Logo_Edp_150.jpgLiberté ou valeurs, doit-on choisir?   
Dr Gérard Salem - Psychiatre FMH
Thérapeute de famille - Privat-docent à la Faculté de Médecine

Ce titre nous pose la question de savoir si les notions de liberté et de valeur s’affrontent ?
Quelle est la nature de ce que nous pouvons transmettre  à nos enfants, sommes-nous libre de transmettre ce que nous voulons ?.

A. Valeur et liberté : des notions opposées ?

1. Valeur : deux significations :

  • Ce en quoi une personne est digne d’estime sur un plan moral, intellectuel et physique. Il y a une notion d’évaluation : quelle est la capacité de cette personne à susciter l’estime : on ne vaut que ce qu’on a fait.
  • Caractère durable d’un objet susceptible d’être mesuré ou échangé : aspect mesurable, quantitativement évaluable. Or l’estime n’est pas quantitativement évaluable.

La valeur marchande semble prendre le pas sur l’autre : la signification du mot valeur est floue, incertaine.
L’économie est reine, ce qui s’en ressent jusque dans le vocabulaire : on parle de gestion des émotions, des relations. Ce vocabulaire crée un leurre : on ne sait plus trop comment élever les enfants.

2. Et la liberté ? N’est-elle pas une valeur  à transmettre?
Suis-je conscient de ce que je transmets à mes enfants? Le piège serait de confondre la notion de valeur et de liberté.
La révolution de mai 68 balaie tous les carcans de valeurs traditionnelles et les parents deviennent des «parents modernes». 

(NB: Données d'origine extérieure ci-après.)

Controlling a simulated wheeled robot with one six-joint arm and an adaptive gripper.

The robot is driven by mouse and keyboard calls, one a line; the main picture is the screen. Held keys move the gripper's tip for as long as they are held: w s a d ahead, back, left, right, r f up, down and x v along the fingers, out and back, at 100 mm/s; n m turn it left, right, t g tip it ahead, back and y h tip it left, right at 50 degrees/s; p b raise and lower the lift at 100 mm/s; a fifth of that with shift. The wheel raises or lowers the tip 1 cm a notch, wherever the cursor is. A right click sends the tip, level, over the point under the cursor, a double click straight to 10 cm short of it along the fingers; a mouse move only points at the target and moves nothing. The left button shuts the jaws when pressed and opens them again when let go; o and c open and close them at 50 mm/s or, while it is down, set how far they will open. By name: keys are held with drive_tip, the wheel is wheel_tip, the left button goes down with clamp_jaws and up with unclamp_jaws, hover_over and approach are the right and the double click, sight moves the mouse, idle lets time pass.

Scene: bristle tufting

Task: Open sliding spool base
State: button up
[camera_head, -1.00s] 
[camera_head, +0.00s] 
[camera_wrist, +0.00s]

Mai 68 n’arrive pas tout seul, il est l’héritage d’autres choses :

  • La révolution industrielle: grand impact sur les familles: Avant cette révolution la société est basée sur un système pyramidal patriarcal : l’homme le plus âgé commande : il garanti la valeur de la pyramide hiérarchique
    Et la femme la plus jeune obéit : elle tire sa valeur de sa qualité de mère et d’épouse.
  • La révolution industrielle balaie tout ceci: la valeur de quelqu’un est directement lié à sa rentabilité : combien il produit à l’usine, et ce quelque soit son âge, son sexe,…
  • La psychologie: fin du 19ème, on découvre la psychée humaine et au cours des années il y a une vulgarisation des notions psychologiques : l’homme moderne se désaliène et prend conscience de son identité individuelle.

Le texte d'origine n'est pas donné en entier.